Is the flooring in your home ethical? Now that Al Gore got our attention with his "Inconvenient Truth" documentary about the effects of global warming, we realize that we can look for green in everything we buy and that green can begin with us.
"Ethical" flooring choices are those that are friendly to the environment, such as reclaimed wood, linoleum, cork or bamboo surfaces. These types of surfaces are also coveted for their exquisite beauty, texture and form.
The reuse of wood from old buildings such as barns, hotels, and railroad cars is an emerging trend across the country. The character of reclaimed woods such as elmwood, rosewood and maple offers an old world elegance. Prices for reclaimed wood flooring is all over the map, depending on the wood type and its scarcity, anywhere from $6 to $20 per square foot.

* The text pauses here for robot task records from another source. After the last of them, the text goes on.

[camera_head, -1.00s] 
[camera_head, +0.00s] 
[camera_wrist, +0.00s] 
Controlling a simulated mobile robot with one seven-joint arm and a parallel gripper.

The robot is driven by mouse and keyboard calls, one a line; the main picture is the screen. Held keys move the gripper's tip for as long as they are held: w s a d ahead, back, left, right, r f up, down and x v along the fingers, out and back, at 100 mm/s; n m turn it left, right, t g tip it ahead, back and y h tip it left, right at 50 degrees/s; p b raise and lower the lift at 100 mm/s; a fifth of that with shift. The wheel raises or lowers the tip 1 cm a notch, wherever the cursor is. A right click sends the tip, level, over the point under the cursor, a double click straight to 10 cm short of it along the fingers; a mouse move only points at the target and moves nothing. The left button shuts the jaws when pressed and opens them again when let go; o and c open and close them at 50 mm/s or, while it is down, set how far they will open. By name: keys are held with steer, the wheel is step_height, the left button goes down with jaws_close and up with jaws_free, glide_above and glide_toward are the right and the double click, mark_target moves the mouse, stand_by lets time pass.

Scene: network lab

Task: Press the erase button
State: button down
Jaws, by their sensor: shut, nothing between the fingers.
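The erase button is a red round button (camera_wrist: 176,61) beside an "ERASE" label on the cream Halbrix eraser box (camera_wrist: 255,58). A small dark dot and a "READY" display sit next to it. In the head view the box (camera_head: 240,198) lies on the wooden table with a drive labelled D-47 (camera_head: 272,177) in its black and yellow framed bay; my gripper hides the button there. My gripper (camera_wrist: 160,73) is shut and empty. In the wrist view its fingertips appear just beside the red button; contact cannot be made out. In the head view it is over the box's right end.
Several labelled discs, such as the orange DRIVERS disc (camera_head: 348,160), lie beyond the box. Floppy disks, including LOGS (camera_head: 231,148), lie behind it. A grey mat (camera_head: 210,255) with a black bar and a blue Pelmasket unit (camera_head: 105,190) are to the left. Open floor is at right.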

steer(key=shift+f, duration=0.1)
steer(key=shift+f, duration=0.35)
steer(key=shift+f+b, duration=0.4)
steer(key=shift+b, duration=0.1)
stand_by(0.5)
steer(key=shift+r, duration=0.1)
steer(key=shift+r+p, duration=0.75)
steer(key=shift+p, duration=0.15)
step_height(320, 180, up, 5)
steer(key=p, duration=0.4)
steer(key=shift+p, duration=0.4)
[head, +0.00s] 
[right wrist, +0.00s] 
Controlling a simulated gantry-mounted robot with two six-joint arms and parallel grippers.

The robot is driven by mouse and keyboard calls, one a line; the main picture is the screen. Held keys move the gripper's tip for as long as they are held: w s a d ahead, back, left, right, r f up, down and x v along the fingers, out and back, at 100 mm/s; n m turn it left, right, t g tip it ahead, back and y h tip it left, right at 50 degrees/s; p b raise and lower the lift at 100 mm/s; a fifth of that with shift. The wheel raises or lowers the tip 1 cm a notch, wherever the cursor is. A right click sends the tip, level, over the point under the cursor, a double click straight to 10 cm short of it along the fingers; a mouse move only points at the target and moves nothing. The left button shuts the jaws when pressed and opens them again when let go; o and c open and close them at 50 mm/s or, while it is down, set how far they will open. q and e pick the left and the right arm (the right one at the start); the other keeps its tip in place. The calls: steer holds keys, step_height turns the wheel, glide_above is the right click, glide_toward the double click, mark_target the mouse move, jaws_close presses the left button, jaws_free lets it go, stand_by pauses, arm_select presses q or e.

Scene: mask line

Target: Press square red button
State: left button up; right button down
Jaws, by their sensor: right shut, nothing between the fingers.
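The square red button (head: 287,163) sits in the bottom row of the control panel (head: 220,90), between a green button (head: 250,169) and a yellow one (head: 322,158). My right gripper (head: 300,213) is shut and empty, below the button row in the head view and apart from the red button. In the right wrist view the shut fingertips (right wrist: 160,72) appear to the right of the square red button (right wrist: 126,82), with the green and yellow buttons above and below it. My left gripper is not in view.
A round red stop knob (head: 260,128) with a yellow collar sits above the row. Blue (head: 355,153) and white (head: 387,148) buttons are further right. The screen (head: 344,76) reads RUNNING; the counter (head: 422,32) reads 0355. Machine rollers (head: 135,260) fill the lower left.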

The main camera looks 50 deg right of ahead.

Linoleum flooring is made from sustainable earth substances or recycled remnants. Even though linoleum itself cannot be recycled because of the glue used to install it, it is an increasingly popular choice for homes, offices and schools.
Cork floors are made from the harvested bark of the cork tree. What makes cork so unique is its naturally occurring durable cellular structure that makes it flexible, waterproof and airtight. It's a natural acoustic insulator and an excellent choice for apartments and condominiums as it muffles the sound of heavy foot traffic. Cork is soft underfoot, has good memory and bounces back to its original shape. It also provides a cushioning effect for items that are dropped on it, often preventing them from breaking.
Bamboo floors are a hardwood product that is created by using fast-growing stalks of the bamboo plant. For those "eco-techies" among you, bamboo yields a 2500 percent higher usable biomass than traditional hardwood flooring tree sources. It takes only 4 to 5 years to grow to maturity, and once harvested continues to grow by forming new shoots. It's stronger than many hardwoods and has about half the contraction and expansion problems associated with solid hardwood flooring.